Nikola is nuts, when’s the crash?

Remember Nikola?

In early September, while we were all enjoying the final dregs of lockdown-free sunshine, it came to light that the fledgling hydrogen-powered truck company might not be quite all it seems.

Following a quite frankly hilarious short report in which the author, Hindenberg Research, claimed that Nikola had overstated its technology, overpaid insiders and — most memorably — rolled a truck down a hill to prove its vehicles worked as part of a marketing campaign, everything unravelled.

The stock got slashed in half, founder Trevor Milton departed , and the US Department of Justice subpoenaed both the company and Mr Milton. After touching a market capitalisation of $28bn in midsummer, Nikola was worth just under $7bn by September’s end.

With no revenues bar those earned from its departed founder , and its product line still a long way off materialising in wheeled form, in normal circumstances you’d have expected Nikola to keep shedding market value.
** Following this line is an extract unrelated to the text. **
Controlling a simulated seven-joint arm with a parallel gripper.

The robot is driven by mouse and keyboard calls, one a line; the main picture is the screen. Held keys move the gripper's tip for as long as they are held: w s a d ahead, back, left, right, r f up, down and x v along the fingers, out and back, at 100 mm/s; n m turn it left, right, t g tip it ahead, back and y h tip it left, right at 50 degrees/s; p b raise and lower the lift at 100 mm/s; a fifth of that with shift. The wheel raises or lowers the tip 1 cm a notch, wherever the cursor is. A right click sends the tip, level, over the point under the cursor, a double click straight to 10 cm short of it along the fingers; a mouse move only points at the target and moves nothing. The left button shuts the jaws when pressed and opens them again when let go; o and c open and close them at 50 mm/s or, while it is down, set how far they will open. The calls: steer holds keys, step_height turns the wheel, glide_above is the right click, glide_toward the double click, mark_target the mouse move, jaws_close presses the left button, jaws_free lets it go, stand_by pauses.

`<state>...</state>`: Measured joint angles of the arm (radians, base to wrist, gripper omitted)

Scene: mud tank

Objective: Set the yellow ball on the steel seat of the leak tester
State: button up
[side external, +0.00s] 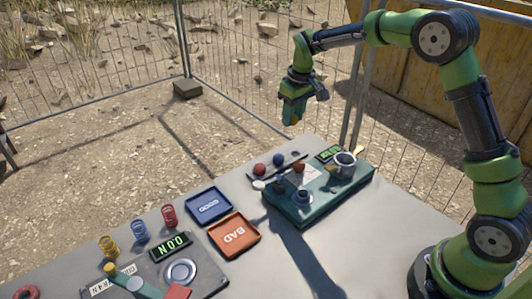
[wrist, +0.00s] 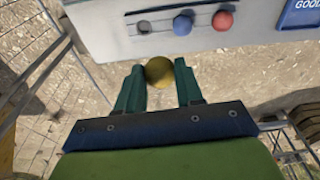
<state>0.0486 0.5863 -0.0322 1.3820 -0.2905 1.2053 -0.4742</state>
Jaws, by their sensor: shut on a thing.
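My gripper (side external: 293,118) hangs in the air beyond the table's far edge in the side external view. In the wrist view its two teal fingers (wrist: 160,74) are shut on the yellow ball (wrist: 159,71), which sits between the tips. In the side external view the ball is mostly hidden by the fingers. The leak tester appears to be the teal box (side external: 330,199) on the table, below and in front of my gripper. A small round metal fitting (side external: 302,197) and a larger metal cup (side external: 345,160) stand on it; I cannot tell which is the steel seat.
A ball rack (wrist: 160,40) holds a blue ball (wrist: 183,25), a red ball (wrist: 222,20) and one empty hollow. Blue GOOD (side external: 209,206) and orange BAD (side external: 233,236) trays, several springs and a grey device (side external: 207,283) stand left. Wire fence (side external: 230,100) lies behind.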

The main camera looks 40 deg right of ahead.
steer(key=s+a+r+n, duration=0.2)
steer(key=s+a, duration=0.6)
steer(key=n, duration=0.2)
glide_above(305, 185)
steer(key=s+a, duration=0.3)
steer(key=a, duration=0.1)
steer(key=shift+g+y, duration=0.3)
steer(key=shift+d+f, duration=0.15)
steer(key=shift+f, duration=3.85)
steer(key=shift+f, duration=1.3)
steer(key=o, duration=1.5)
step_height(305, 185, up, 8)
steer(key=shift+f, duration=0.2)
Particularly as it seemed its one credible partner — General Motors — was beginning to get cold feet on the deal it signed shortly before the Hindenberg report.

Yet these are not normal times. And in fact, the opposite has happened. Today, Nikola’s market cap hovers at just under $10bn. Which, for context, is one-sixth of General Motors’, and just under a third of Ford’s.

Reasoning as to why is difficult, bar the bleedin’ obvious line that the entire electric vehicle market has gone absolutely nuts.

Don’t believe us? China’s electric car hopeful NIO is valued at $65bn, despite reporting just $629m of revenues in the last quarter on Tuesday. And then there are others, like Xpeng at $33bn, and Workhorse Group at $2bn. Not to mention Tesla’s ludicrous-mode market cap of $474bn (obvs).

You can argue about the merits of each business individually — and Lord knows people have (including us) — but taken in aggregate it all looks rather darn bubbly.

Which brings us back to Nikola. On Tuesday 1 December, according to the company’s latest 10-Q , “161 million shares of our common stock will become eligible for sale beginning on December 1, 2020 upon the expiration of the lock-up agreements.” Its current free float is 141m shares — just under 37 per cent of the total shares outstanding — according to Refinitiv Eikon.

Now, we’re not economists by any means, but we’re pretty sure we know what happens when the supply curve is shifted so aggressively to the right. December might be particularly cold for its current crop of shareholders, even if they’re living in the southern hemisphere.